<<<<

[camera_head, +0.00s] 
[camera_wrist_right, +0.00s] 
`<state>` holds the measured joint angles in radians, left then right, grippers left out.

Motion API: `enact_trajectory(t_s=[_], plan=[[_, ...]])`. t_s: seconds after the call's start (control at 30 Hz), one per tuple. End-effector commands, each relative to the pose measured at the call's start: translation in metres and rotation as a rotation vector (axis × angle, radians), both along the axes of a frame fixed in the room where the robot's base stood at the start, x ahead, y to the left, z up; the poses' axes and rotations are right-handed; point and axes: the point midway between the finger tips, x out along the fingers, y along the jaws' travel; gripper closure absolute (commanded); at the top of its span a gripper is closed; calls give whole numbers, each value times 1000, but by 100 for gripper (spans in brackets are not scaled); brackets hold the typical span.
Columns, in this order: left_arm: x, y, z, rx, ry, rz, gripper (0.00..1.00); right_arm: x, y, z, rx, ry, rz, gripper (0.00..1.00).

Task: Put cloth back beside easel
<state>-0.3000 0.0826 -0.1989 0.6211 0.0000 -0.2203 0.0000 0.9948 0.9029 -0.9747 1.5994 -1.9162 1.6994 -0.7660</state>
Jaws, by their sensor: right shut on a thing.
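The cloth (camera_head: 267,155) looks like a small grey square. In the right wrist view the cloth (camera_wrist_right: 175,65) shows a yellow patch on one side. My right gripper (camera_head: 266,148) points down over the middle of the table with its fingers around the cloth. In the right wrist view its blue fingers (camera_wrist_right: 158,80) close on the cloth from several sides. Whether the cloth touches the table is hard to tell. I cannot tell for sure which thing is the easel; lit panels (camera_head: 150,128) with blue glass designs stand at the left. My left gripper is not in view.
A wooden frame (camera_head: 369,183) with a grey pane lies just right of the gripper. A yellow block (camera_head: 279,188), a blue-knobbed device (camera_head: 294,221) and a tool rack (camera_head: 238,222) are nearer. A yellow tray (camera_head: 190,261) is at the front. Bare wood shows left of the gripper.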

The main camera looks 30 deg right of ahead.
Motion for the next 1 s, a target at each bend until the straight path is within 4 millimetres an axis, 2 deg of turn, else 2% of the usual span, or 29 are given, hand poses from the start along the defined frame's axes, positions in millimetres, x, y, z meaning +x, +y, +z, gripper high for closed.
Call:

>>>>

**AIM:** Only the lines from the one that contains "Task: Put cloth back beside easel" through the last line should be repeated, each exactly as it stands, with both ends included.

**CORRECT OUTPUT:**
Task: Put cloth back beside easel
<state>-0.3000 0.0826 -0.1989 0.6211 0.0000 -0.2203 0.0000 0.9948 0.9029 -0.9747 1.5994 -1.9162 1.6994 -0.7660</state>
Jaws, by their sensor: right shut on a thing.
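The cloth (camera_head: 267,155) looks like a small grey square. In the right wrist view the cloth (camera_wrist_right: 175,65) shows a yellow patch on one side. My right gripper (camera_head: 266,148) points down over the middle of the table with its fingers around the cloth. In the right wrist view its blue fingers (camera_wrist_right: 158,80) close on the cloth from several sides. Whether the cloth touches the table is hard to tell. I cannot tell for sure which thing is the easel; lit panels (camera_head: 150,128) with blue glass designs stand at the left. My left gripper is not in view.
A wooden frame (camera_head: 369,183) with a grey pane lies just right of the gripper. A yellow block (camera_head: 279,188), a blue-knobbed device (camera_head: 294,221) and a tool rack (camera_head: 238,222) are nearer. A yellow tray (camera_head: 190,261) is at the front. Bare wood shows left of the gripper.

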The main camera looks 30 deg right of ahead.
Motion for the next 1 s, a target at each bend until the straight path is within 4 millimetres an axis, 2 deg of turn, else 2% of the usual span, or 29 are given, hand poses from the start along the defined frame's axes, positions in millimetres, x, y, z meaning +x, +y, +z, gripper high for closed.
Call:

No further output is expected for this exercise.